Shares of Stitch Fix were down about 22% in Tuesday’s pre-market session after the online personal styling service lowered its revenue outlook for fiscal 2021 (ending July 2021).
Meanwhile, the company reported 2Q revenues that fell short of analysts’ expectations, while the company’s 2Q loss was narrower than the Street’s expectations.
Stitch Fix (SFIX) reported 2Q revenues of $504.1 million that missed the consensus estimates of $512.2 million, due to shipping delays. The company said that “revenue for the quarter was impacted both by increased cycle times for Fixes, which are largely related to carrier and client delays, as well as direct buy softer than anticipated performance during the holiday period.”

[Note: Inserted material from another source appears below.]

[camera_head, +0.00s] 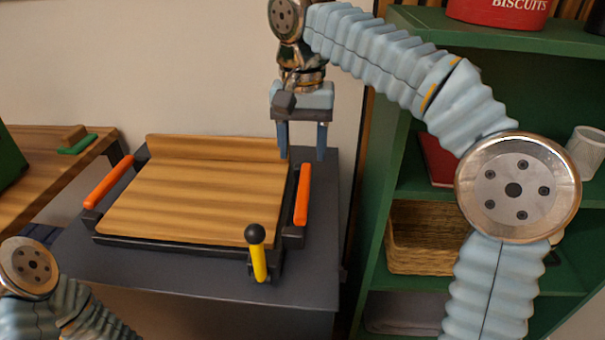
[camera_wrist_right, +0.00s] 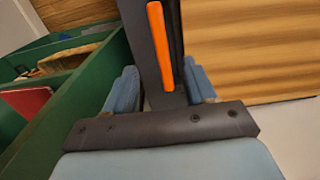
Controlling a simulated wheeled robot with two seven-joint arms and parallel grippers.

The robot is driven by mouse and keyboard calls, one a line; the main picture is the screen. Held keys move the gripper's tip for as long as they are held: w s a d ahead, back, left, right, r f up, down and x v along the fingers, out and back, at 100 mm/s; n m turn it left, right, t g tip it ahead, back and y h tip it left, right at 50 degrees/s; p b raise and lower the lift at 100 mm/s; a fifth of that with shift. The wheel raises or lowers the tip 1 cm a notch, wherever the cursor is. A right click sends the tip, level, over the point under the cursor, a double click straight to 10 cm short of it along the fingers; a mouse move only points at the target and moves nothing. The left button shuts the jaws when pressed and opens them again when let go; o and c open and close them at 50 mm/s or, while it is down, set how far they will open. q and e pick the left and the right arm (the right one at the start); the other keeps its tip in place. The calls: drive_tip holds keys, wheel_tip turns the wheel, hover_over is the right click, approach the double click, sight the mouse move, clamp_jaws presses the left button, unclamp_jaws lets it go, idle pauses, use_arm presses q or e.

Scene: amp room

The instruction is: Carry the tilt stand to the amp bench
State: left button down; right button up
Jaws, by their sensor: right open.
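The tilt stand (camera_head: 205,197) has a striped wooden top, a dark frame and an orange handle on each side. It sits on a dark grey cabinet top (camera_head: 190,268). A yellow lever with a black knob (camera_head: 258,262) stands at its front right. My right gripper (camera_head: 304,155) is open, pointing down behind the stand's right orange handle (camera_head: 302,193). In the right wrist view that handle (camera_wrist_right: 160,48) lies ahead, between the two blue fingers (camera_wrist_right: 165,85), with no clear contact. Only my left arm shows at the lower left; its gripper is out of view.
A wooden bench (camera_head: 45,165) at the left holds a green item with a wooden block (camera_head: 75,140). A green shelf (camera_head: 545,90) at the right carries a red biscuit tin (camera_head: 500,12), a wicker basket (camera_head: 425,238) and a white cup (camera_head: 587,150). A wall stands behind.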

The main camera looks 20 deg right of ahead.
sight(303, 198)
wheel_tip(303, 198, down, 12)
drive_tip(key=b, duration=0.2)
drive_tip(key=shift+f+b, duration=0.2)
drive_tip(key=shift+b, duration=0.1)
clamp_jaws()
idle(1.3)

However, the top-line grew 12% year-over-year. Active client count also rose 12% to about 3.9 million, but net revenue per active client declined 7% year-over-year.
Furthermore, the company reported a loss of $0.20 per share, compared with earnings of $0.11 per share in the year-ago period. Analysts were expecting a 2Q loss of $0.22 per share. Gross margins declined 190 basis points to 42.9%, driven by increased shipping expenses and higher inventory reserves.
Adjusted EBITDA loss was $8.9 million in 2Q, compared with the year-ago period’s EBITDA of $30.1 million. Lower EBITDA reflected higher shipping costs and investments in people and operations.
Looking ahead, the company said, “we saw a longer cycle times in Q2 that persisted in February that we believe could impact revenue in the second half of the year.”
For 3Q, Stitch Fix expects to report net sales in the range of $505-$515 million, which represents year-over-year growth of 36% to 39%. For fiscal 2021, the company expects revenues to grow in the range of 18% to 20%, down from its prior growth outlook of 20% to 25%. Analysts expect revenue growth of 22.6% for FY21. (See Stitch Fix stock analysis on TipRanks).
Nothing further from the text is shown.